Brief
Set down, exactly as they appear, the lines from the line holding "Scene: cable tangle" through the line holding "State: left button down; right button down", inclusive; output nothing outside that range.

--------------------

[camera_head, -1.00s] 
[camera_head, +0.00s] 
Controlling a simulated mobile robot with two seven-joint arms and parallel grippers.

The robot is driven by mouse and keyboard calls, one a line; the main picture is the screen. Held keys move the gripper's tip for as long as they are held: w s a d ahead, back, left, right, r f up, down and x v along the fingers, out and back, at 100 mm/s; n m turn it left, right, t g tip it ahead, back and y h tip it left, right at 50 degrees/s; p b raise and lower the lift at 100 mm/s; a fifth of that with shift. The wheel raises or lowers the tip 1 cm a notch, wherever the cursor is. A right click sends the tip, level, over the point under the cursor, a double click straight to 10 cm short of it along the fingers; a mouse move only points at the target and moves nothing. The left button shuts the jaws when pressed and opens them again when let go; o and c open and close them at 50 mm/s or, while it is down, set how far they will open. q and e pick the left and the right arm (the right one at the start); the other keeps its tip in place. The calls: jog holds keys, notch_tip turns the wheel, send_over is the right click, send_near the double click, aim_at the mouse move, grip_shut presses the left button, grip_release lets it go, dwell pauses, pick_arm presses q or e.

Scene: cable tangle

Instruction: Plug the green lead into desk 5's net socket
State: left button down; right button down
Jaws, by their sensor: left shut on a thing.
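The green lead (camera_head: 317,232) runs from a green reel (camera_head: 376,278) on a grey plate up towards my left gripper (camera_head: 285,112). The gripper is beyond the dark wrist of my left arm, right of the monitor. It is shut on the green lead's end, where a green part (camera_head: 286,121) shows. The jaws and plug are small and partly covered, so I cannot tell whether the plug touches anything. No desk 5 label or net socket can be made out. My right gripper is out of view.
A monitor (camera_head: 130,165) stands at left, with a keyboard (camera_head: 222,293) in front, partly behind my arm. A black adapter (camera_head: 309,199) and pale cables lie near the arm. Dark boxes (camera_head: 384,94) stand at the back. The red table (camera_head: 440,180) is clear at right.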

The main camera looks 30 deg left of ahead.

--------------------

Result for this exercise
Scene: cable tangle

Instruction: Plug the green lead into desk 5's net socket
State: left button down; right button down

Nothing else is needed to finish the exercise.